There’s also the fear that inflation will drive up the price of firearms (along with everything else) and that government pressure on gun manufacturers will reduce the available supply.

There’s the rising crime, mostly in anti-gun, Democrat-controlled cities. There’s the increasing sense of self-reliance that comes from owning and becoming familiar with a firearm.

And there’s a sense of camaraderie that’s encouraged by local gun clubs. One such is the Freedom Firearms & Safety Gun Club in Phoenix, where divorcee Onnie Brown now serves as vice president. The club’s co-founder Scott Dias said:

It only made sense to me that we should have someone in the forefront that’s a female … [female guests] feel more comfortable and they’re more motivated when they see other women and when they connect with other women.

Along the way, new black gun owners not only learn how to handle a firearm, but likely also learn some true black history concerning firearms. As The Trace pointed out:

Black Americans carried guns before the Founding Fathers gathered in secret to draft the Constitution.

They carried them during the Civil War and again afterward as members of the Buffalo Soldiers, established in 1866 as the nation’s first all-Black military regiments.

They carried them for protection after their emancipation from slavery, although the Black Codes of the Reconstruction Era tried to put a stop to that.

They carried them out West on what was then America’s frontier, in search of greater freedoms.

They carried them throughout the South to guard against white lynch mobs.

Later, they carried them to protect scions of the civil rights movement, including Martin Luther King Jr., who famously preached nonviolence; less well known is that King applied for, and was denied, a permit to carry a gun, and his Alabama home at one point held so many firearms it was described as “an arsenal.”

They’re also likely to learn that the Second Amendment is color-blind, and that the present resident of the White House is no friend of that amendment.

This is likely to have political implications.
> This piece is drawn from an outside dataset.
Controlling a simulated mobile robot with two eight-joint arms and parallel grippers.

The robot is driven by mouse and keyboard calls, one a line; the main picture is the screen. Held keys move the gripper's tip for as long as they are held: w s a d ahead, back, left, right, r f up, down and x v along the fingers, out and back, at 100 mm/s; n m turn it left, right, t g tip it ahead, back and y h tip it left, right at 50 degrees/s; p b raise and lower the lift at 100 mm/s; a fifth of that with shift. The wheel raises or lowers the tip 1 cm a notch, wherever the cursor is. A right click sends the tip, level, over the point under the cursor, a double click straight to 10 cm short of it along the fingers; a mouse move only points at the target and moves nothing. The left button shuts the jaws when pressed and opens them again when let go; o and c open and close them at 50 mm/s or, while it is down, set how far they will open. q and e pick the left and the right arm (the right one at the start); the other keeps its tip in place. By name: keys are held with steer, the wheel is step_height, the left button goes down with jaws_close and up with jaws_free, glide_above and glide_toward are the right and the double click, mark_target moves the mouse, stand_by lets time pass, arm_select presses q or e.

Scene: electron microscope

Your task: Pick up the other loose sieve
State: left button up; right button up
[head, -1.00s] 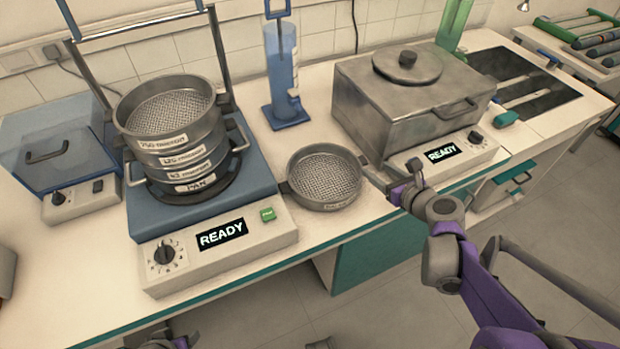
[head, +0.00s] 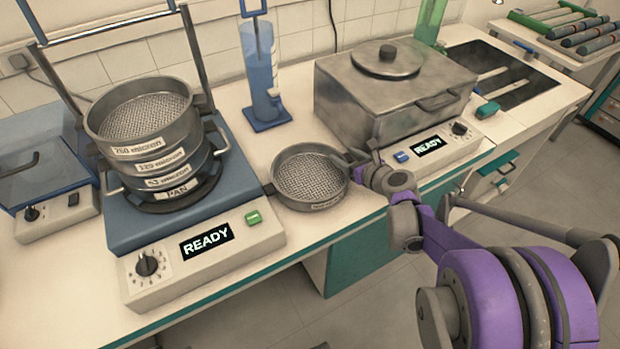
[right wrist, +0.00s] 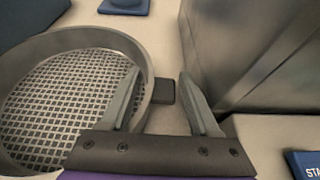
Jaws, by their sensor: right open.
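The loose sieve (head: 309,177) is a round grey metal pan with a mesh floor, lying flat on the bench between the shaker and the steel bath. Its front label is too small to read. My right gripper (head: 352,158) is open at the sieve's right side. In the right wrist view, the sieve (right wrist: 65,110) fills the left, and its small dark side lug (right wrist: 163,91) shows between the open fingers (right wrist: 158,88). The left finger overlaps the sieve's rim in the picture; I cannot tell whether it touches. My left gripper is not in view.
The shaker (head: 125,222) carries a stack of labelled sieves (head: 150,150) over a pan. The steel bath (head: 390,95) stands close to the right of my right gripper. A blue cylinder (head: 262,75) stands behind. Bare bench lies in front of the sieve.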

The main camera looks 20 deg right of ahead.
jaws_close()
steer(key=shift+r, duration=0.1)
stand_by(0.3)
In the past the Democratic Party could bank on 90% of black voters supporting whomever they put up for president.

Now, however, that present resident is suffering from dismal approval ratings, dragging down that black support. According to a Marquette University Law School poll taken in April, Biden’s approval rating among blacks has dropped from 88% in July 2021 to 56%, a dizzying decline of 32 points.

The more all Americans — including blacks, browns, and Asian-Americans — exercise their Second Amendment right to keep and bear arms, the more difficult it will be for tyrants, present administration included, to take them away.